■ Dataset rows

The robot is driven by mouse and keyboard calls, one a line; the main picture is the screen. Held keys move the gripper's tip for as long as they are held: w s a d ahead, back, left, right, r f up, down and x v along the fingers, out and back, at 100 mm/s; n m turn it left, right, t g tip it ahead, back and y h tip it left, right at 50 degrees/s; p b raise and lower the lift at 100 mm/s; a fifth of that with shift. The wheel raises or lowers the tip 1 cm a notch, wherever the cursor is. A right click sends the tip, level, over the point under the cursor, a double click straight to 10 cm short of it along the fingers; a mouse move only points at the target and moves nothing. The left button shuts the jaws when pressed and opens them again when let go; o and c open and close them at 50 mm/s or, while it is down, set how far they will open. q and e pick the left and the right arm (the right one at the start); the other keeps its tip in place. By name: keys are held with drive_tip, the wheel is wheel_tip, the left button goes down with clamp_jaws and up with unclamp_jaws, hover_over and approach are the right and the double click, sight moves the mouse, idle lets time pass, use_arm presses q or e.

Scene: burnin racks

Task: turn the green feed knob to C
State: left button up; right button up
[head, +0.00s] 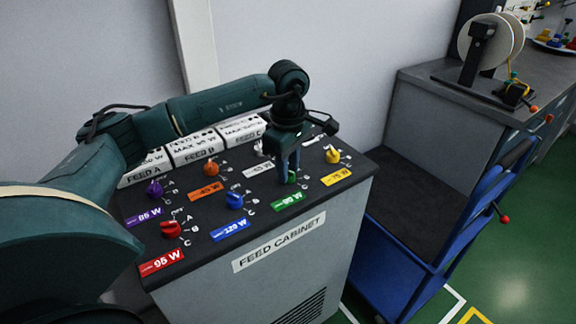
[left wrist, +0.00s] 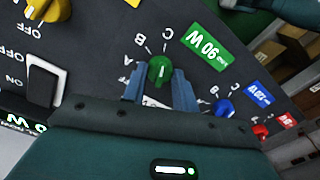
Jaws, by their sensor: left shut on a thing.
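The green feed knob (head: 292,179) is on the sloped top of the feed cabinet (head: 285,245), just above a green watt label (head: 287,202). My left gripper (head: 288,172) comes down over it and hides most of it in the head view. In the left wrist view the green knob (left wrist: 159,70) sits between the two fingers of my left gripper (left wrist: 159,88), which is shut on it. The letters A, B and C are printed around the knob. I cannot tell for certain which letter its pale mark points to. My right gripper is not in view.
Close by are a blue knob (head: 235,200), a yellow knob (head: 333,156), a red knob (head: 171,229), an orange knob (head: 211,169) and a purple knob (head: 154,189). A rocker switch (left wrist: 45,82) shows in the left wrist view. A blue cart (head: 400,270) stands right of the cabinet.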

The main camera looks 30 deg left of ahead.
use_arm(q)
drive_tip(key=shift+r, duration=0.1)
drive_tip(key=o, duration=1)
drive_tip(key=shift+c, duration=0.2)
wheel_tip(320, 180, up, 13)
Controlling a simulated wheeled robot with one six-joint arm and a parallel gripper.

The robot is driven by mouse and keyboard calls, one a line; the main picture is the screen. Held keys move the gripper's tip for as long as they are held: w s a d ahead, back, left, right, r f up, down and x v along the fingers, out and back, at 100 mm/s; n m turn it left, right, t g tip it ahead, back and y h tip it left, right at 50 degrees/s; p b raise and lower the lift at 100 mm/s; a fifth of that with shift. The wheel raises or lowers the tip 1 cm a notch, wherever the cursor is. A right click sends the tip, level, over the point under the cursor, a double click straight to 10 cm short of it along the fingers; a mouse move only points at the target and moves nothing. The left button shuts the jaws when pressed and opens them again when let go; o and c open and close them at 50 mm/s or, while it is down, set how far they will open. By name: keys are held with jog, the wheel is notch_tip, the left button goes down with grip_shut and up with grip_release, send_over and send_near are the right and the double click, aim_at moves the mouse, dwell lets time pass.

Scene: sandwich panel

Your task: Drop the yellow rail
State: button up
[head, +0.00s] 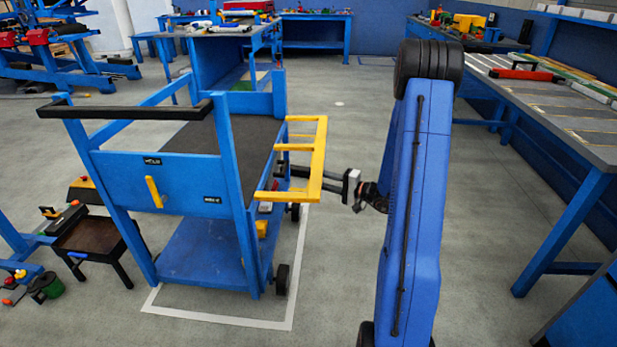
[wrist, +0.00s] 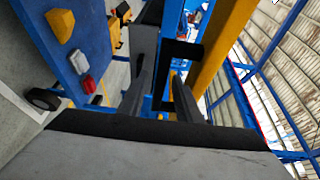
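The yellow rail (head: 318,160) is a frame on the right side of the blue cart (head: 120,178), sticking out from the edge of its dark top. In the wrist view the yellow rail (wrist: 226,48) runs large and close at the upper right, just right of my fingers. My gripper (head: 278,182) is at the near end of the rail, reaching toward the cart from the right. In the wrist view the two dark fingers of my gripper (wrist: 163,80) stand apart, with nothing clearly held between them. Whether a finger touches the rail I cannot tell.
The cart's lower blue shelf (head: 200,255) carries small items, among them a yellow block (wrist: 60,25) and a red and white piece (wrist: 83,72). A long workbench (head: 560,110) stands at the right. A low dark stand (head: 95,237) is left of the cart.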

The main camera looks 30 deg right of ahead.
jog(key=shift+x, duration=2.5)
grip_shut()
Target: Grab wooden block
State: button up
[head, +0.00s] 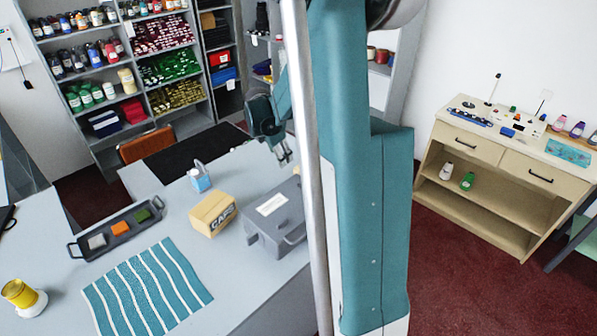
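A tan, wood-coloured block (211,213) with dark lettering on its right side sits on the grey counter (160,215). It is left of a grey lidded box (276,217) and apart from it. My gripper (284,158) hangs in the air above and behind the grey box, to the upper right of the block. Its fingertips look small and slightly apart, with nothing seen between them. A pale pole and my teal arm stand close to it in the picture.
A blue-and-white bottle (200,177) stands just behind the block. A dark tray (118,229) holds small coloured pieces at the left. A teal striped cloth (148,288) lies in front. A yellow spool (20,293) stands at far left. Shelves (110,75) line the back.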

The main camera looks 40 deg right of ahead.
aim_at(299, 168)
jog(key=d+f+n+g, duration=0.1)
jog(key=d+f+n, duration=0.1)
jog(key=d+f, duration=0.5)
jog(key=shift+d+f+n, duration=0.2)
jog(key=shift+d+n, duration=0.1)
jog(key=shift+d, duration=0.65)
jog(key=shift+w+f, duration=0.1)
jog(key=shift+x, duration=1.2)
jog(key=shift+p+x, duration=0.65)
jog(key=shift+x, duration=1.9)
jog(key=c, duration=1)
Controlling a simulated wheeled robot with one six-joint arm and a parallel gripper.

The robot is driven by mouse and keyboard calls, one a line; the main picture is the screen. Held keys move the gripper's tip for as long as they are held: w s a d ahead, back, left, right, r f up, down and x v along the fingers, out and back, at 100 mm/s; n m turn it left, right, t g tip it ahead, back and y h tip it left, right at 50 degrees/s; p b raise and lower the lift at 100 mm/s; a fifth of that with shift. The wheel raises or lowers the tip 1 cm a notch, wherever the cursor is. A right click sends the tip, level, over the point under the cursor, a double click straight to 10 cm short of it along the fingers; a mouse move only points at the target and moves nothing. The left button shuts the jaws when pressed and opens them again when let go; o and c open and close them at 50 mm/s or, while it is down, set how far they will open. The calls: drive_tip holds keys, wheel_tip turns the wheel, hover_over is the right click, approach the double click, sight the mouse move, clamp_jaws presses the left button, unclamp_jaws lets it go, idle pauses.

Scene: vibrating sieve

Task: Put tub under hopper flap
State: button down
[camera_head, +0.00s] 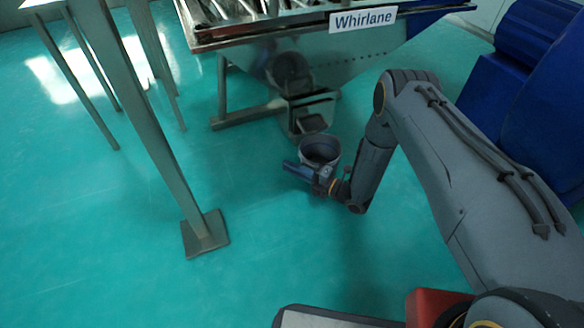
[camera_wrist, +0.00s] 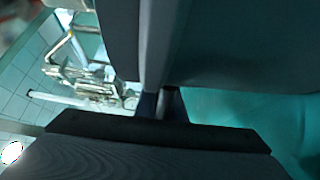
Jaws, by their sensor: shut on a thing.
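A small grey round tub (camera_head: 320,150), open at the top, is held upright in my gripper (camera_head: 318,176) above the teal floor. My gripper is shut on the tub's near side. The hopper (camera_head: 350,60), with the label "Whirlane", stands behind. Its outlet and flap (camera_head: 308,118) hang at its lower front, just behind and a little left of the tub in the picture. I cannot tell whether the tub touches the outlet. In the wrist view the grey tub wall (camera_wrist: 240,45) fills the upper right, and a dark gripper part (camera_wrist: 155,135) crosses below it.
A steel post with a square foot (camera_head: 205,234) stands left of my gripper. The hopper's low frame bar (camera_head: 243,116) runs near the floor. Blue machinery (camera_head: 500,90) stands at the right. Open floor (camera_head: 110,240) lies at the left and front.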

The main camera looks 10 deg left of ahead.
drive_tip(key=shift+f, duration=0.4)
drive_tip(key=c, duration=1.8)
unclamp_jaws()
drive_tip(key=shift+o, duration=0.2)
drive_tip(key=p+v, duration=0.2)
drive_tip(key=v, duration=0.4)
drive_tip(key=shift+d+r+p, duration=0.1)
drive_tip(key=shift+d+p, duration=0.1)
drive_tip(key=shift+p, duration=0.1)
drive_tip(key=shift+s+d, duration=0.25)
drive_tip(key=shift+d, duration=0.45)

■ Stated task
Above are some records. Report the number of their lines that include "Scene", and add nothing else.

■ Solution below
3